Clay was moved by kindness. He always put people first.
Over the past couple years I had sometimes wondered whether my daughters would ever get to know this man who has had such an impact on our lives. When I cry about that, I also remember how when my children were just one month old, he showed up at our house with his wife Christine and his daughter—and my friend and colleague—Ann. They had brought an incredibly large batch of homemade gazpacho, which sustained us for days to come. Not only that, but Christine and Clay also came for our daughters’ 100-day celebration at our house and then for the girls’ 1-year-old birthday party at an apple orchard. There were undoubtedly more important things going on in their lives—and I worried about how it taxed Clay—but they showed up to help people.
I know that a great many more people in their Church will have similar stories.
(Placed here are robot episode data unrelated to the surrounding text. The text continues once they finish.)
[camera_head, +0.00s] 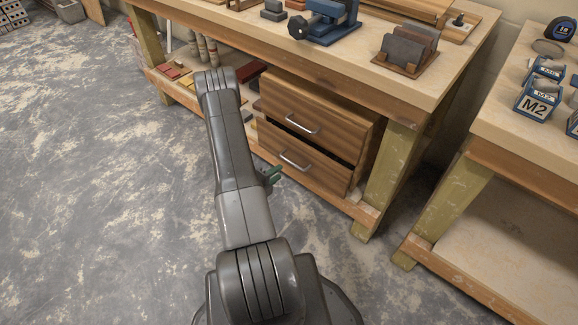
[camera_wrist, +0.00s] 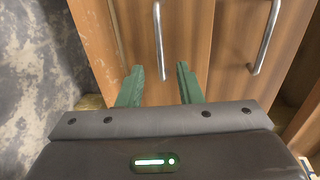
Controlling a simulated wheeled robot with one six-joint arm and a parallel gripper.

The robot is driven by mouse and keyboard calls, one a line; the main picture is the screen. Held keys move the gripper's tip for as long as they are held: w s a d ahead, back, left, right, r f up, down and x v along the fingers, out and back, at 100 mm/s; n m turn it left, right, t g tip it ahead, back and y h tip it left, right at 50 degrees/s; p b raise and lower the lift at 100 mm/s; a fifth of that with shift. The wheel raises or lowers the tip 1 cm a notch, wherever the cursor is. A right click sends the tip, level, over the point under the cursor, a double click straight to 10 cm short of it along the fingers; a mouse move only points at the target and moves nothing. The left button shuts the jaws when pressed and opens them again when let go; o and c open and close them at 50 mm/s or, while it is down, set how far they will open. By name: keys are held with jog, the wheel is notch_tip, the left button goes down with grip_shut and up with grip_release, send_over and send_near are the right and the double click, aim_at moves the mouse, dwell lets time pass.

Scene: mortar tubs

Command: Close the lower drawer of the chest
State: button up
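The wooden chest stands on the low shelf under the workbench. Its lower drawer (camera_head: 292,160) has a brown wood front and a metal bar handle (camera_head: 296,161). A dark gap shows above this front, so the drawer looks slightly pulled out. The upper drawer (camera_head: 312,112) is above it. My gripper (camera_head: 272,174) is just in front of the lower drawer, partly hidden by my arm. In the wrist view its green fingers (camera_wrist: 160,67) are open, with the lower drawer's handle (camera_wrist: 158,35) lined up between them. I cannot tell whether they touch anything.
The workbench top (camera_head: 345,55) is above the chest, and its front leg (camera_head: 385,180) stands right of the chest. A second bench (camera_head: 520,145) is at the right. Small blocks (camera_head: 180,78) lie on the shelf at left. The floor (camera_head: 90,180) at left is clear.

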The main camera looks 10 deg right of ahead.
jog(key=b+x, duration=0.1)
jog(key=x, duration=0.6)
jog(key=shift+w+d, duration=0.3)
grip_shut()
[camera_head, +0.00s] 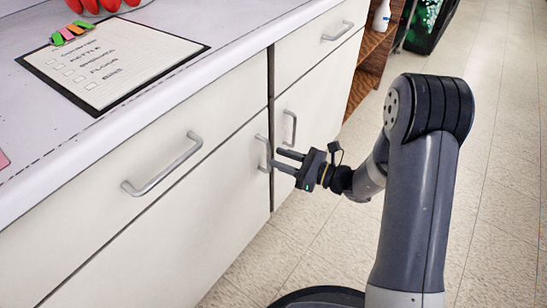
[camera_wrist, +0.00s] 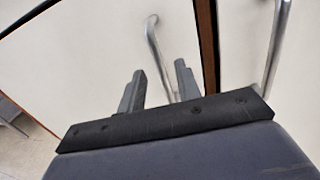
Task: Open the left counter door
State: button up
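The left counter door (camera_head: 222,205) is a white panel under the left drawer, and it sits flush and shut. Its upright silver bar handle (camera_head: 262,153) is near the door's right edge. My gripper (camera_head: 276,159) is open, its two dark fingers pointing at this handle. In the wrist view the handle (camera_wrist: 156,45) runs down between the fingertips of my gripper (camera_wrist: 158,80). I cannot tell whether the bar is inside the finger gap or just ahead of it, and no finger is clearly clamped on it.
A second door handle (camera_head: 289,127) is close by on the right, past a dark seam. The left drawer handle (camera_head: 162,165) sticks out above. A clipboard (camera_head: 112,62) lies on the countertop (camera_head: 190,28). The tiled floor (camera_head: 500,150) to the right is open.

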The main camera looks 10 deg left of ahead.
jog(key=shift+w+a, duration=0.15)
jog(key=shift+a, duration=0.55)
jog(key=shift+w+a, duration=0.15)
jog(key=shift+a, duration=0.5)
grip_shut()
And it’s why I know that deep down, even as he rose to fame with unimaginable demands on time, asked to opine on everything from the future of capitalism to the fate of our souls, Clay was still the man from Rose Park, humble and living life at the low end. He was a learner and thinker to the end.
I’m confident that when Clay had his interview with God, God welcomed him to Heaven—not only to confirm all of Clay’s suspicions about the unreliability of data, but also to thank this Gentle Giant in stature, intellect, and, above all, kindness and decency who graced our world and leaves a legacy that will continue to make it a better place for all its inhabitants.